- STATED EXERCISE: Search the data below for the word "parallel" and copy each line that holds it.

- RECORDS SHOWN:
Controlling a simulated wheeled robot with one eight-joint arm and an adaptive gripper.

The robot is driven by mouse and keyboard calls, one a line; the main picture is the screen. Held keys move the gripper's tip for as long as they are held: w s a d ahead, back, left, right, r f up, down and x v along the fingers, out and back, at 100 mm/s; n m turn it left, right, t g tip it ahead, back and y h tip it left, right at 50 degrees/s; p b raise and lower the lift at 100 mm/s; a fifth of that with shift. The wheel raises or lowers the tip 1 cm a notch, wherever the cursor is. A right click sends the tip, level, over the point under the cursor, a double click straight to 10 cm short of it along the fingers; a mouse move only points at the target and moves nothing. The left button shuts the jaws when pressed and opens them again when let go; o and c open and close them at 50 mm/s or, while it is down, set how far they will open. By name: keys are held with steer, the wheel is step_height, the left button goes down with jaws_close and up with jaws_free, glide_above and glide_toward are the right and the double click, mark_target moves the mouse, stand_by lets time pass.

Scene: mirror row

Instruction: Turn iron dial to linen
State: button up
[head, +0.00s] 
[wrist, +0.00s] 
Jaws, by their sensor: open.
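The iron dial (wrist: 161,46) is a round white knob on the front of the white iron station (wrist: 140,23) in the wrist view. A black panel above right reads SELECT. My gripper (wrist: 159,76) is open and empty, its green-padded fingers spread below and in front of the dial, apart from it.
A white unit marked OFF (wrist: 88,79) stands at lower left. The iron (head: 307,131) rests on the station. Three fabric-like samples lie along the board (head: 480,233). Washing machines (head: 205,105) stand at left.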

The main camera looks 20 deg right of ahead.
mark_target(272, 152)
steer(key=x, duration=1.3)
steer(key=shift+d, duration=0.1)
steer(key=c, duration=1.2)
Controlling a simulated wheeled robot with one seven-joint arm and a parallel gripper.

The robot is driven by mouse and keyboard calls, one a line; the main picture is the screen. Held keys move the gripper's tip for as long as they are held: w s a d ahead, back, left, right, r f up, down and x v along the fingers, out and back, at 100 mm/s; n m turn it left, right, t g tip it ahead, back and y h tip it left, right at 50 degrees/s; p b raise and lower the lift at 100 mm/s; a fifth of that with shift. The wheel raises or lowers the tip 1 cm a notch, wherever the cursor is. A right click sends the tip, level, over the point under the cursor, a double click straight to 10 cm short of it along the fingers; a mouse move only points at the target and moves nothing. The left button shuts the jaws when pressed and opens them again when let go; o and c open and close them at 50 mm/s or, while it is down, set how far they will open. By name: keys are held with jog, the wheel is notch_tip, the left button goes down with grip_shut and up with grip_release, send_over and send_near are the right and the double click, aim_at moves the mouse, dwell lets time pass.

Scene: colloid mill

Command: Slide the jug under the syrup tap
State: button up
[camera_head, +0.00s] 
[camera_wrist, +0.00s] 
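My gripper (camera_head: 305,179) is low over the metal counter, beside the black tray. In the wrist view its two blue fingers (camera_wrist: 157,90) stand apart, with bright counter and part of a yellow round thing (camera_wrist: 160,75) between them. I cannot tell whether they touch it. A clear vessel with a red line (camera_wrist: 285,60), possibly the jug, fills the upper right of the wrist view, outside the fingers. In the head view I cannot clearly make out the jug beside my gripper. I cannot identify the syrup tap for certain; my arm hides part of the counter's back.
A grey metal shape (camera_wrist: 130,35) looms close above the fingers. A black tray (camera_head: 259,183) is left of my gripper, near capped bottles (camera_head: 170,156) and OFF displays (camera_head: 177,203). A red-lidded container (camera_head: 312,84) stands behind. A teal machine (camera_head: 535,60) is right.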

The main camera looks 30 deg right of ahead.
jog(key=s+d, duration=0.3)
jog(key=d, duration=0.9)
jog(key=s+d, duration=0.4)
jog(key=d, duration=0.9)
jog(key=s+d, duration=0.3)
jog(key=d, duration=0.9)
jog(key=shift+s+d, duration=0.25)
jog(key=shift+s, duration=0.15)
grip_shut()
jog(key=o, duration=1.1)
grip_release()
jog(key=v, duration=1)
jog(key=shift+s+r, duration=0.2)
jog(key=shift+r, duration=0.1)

* * *

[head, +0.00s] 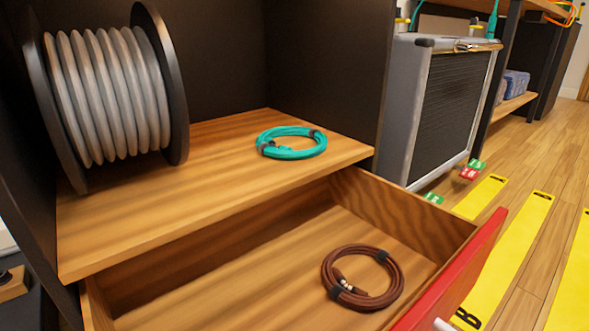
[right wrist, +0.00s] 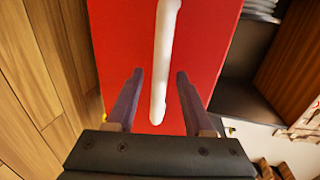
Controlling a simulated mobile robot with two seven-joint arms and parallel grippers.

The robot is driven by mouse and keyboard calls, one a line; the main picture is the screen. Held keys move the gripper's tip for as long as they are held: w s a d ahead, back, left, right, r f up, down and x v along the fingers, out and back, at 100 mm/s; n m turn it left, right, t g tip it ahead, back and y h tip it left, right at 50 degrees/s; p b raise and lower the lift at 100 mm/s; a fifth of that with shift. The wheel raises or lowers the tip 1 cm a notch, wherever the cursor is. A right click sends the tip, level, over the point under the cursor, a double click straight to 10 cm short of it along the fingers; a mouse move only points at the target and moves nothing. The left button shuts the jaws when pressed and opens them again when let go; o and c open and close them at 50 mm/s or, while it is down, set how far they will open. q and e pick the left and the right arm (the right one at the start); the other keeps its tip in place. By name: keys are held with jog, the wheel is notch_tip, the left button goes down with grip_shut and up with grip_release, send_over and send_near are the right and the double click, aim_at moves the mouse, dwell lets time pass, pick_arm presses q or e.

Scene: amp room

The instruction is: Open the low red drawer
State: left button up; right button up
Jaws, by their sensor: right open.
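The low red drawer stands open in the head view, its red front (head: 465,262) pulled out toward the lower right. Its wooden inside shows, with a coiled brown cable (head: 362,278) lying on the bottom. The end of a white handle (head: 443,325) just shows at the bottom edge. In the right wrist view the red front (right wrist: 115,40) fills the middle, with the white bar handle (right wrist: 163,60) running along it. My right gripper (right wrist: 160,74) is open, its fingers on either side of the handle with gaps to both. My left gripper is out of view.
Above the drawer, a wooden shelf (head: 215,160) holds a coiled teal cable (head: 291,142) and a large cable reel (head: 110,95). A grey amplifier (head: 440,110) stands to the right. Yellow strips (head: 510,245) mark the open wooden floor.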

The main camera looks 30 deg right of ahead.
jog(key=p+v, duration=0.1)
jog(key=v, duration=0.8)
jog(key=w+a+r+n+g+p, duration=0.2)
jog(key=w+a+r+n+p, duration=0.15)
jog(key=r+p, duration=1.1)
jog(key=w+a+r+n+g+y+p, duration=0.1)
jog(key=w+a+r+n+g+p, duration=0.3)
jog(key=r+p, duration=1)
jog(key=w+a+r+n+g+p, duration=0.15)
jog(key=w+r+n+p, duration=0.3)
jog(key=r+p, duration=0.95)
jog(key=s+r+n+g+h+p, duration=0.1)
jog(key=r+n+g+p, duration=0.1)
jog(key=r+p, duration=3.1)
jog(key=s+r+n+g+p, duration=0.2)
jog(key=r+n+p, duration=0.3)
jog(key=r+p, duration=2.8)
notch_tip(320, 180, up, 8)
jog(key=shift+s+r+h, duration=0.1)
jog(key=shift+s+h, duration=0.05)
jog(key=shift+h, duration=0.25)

- COMPLETED TASK:
Controlling a simulated wheeled robot with one seven-joint arm and a parallel gripper.
Controlling a simulated mobile robot with two seven-joint arms and parallel grippers.

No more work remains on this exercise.